▶ **Exercise**
Pictures in the data below are not part of the copy; transcribe everything else exactly.
**** Data section
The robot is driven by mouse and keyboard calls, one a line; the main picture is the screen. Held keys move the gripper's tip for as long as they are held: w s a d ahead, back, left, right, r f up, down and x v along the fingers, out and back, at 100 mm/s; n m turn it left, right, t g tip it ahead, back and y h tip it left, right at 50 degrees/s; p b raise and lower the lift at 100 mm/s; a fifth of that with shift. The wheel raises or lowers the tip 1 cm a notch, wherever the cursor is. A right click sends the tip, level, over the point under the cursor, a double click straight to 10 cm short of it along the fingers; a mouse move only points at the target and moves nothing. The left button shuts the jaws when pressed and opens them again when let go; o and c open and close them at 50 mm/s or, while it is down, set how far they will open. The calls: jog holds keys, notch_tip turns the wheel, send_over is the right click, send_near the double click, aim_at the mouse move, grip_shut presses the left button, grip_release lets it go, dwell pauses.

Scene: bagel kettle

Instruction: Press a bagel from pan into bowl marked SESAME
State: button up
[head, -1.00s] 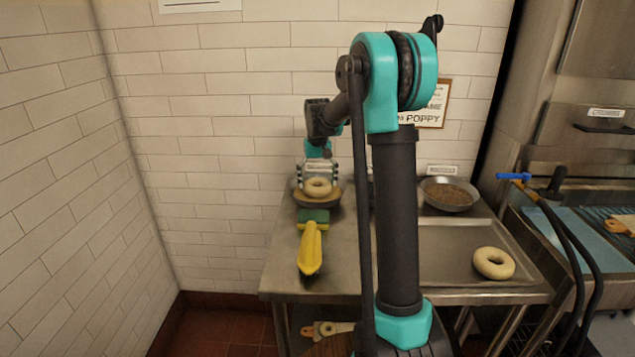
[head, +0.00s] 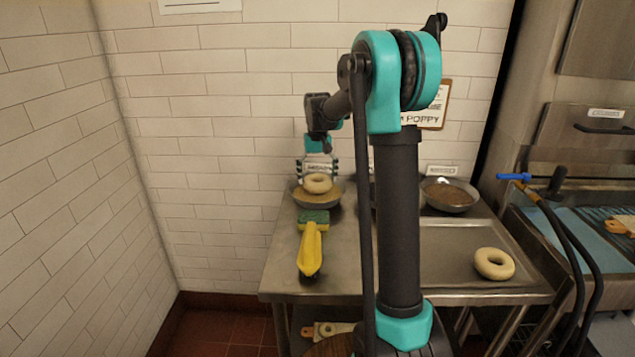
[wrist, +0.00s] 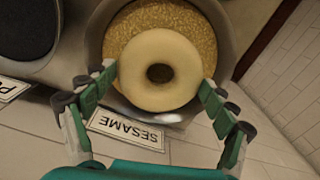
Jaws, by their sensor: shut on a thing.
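My gripper (wrist: 160,85) is shut on a pale bagel (wrist: 188,62), with one green fingertip on each side of it in the wrist view. In the head view the bagel (head: 318,183) hangs below my gripper (head: 318,170), over the left bowl. The sesame bowl (wrist: 232,30) lies behind the bagel in the wrist view, with tan seeds (wrist: 150,22) in it and a SESAME label (wrist: 126,129) beside it. In the head view this bowl (head: 332,203) stands at the table's back left. Whether the bagel touches the seeds cannot be told. Another bagel (head: 494,263) lies on the pan (head: 445,238) at right.
A bowl of dark seeds (head: 449,196) stands at the back right. A tiled wall (head: 230,130) is close behind the table. My arm hides the table's middle.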

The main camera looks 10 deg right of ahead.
********
▶ **Complete response**
The robot is driven by mouse and keyboard calls, one a line; the main picture is the screen. Held keys move the gripper's tip for as long as they are held: w s a d ahead, back, left, right, r f up, down and x v along the fingers, out and back, at 100 mm/s; n m turn it left, right, t g tip it ahead, back and y h tip it left, right at 50 degrees/s; p b raise and lower the lift at 100 mm/s; a fifth of that with shift. The wheel raises or lowers the tip 1 cm a notch, wherever the cursor is. A right click sends the tip, level, over the point under the cursor, a double click straight to 10 cm short of it along the fingers; a mouse move only points at the target and moves nothing. The left button shuts the jaws when pressed and opens them again when let go; o and c open and close them at 50 mm/s or, while it is down, set how far they will open. The calls: jog holds keys, notch_tip turns the wheel, send_over is the right click, send_near the double click, aim_at the mouse move, grip_shut presses the left button, grip_release lets it go, dwell pauses.

Scene: bagel kettle

Instruction: Press a bagel from pan into bowl marked SESAME
State: button up
[head, -1.00s] 
[head, +0.00s] 
[wrist, +0.00s] 
Jaws, by their sensor: shut on a thing.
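My gripper (wrist: 160,85) is shut on a pale bagel (wrist: 188,62), with one green fingertip on each side of it in the wrist view. In the head view the bagel (head: 318,183) hangs below my gripper (head: 318,170), over the left bowl. The sesame bowl (wrist: 232,30) lies behind the bagel in the wrist view, with tan seeds (wrist: 150,22) in it and a SESAME label (wrist: 126,129) beside it. In the head view this bowl (head: 332,203) stands at the table's back left. Whether the bagel touches the seeds cannot be told. Another bagel (head: 494,263) lies on the pan (head: 445,238) at right.
A bowl of dark seeds (head: 449,196) stands at the back right. A tiled wall (head: 230,130) is close behind the table. My arm hides the table's middle.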

The main camera looks 10 deg right of ahead.

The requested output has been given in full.